Carey: Govt paints marriage traditionalists as ‘dinosaurs’

The Government thinks supporters of traditional marriage are just “dinosaurs” who should be “frogmarched” towards a new concept of wedlock, Lord Carey says.

His comments came as Lord Tebbit cautioned that the Conservative Party’s push to redefine marriage has led to a dramatic drop in its grassroots membership.

And Lord Dear, a respected former police chief, has also strongly spoken out on the issue – calling the legislation “ill conceived, ill considered, badly presented” and blind to possible consequences.

Worried

They were joined in their criticism by Baroness O’Cathain who said the Government had launched “an astonishing attack on our tried and tested values by redefining marriage”.

Lord Carey, who was speaking in the House of Lords, said: “The local election results tell the story of a substantial section of the public who are extremely worried about the effect of a redefinition of marriage on family life and the well-being of children.”

He commented that the Government had “engaged in a desperate bid to paint all the opponents of this Bill as elderly Christians, a strange breed of non-relevant dinosaurs”.

Pro-marriage

The former Archbishop of Canterbury noted the concerns of black and ethnic minority groups on the issue – and said that the committee of MPs who looked at the Bill “failed to invite a single black person, Muslim, Sikh or Hindu to give evidence in person”.

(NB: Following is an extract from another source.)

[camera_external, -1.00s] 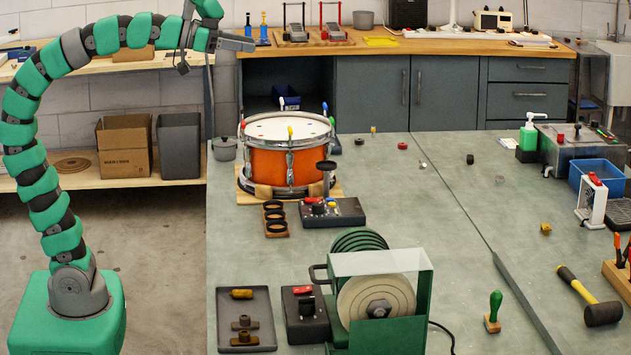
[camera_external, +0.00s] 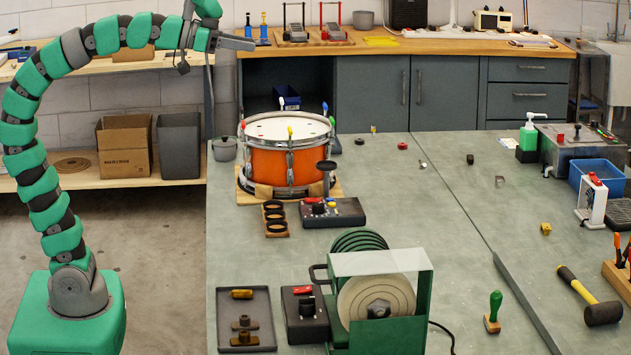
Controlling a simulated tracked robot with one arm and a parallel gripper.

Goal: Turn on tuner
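An orange snare drum (camera_external: 288,158) with a white head and coloured pegs stands on a wooden base near the left of the bench. A dark control box (camera_external: 345,213) with a red lever, a black knob and small buttons lies in front of it; it may be the tuner. A second dark box (camera_external: 304,318) with a red switch and black knob sits beside the green grinder; I cannot tell its role. My gripper (camera_external: 240,43) is high at the upper left, well away from both boxes. It points right, and its finger gap does not show clearly.
A green machine (camera_external: 385,300) with a clear guard stands at the front. A tray (camera_external: 246,335) lies left of it. Black rings (camera_external: 275,218) sit left of the control box. A mallet (camera_external: 590,298) and a stamp (camera_external: 493,312) lie to the right. The middle bench is mostly clear.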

Lord Dear, who was formerly Chief Constable of West Midlands Police, commented that his opposition to the Bill is “quite unambiguously pro-marriage”.

He said: “In the hands of a mature Government, a Government who listen to the electorate, any change to that established order should properly take place only after the most profound thought and consideration.

“It should not, as has happened this year, be introduced as, some would say, a mere search for cheap political gain.”

Radical

Conservative Peer Lady O’Cathain said she was sad that her Party “is pursuing such a radical and aggressive social agenda and in such an undemocratic fashion”.

She commented that MPs were not listening to their constituents on the issue.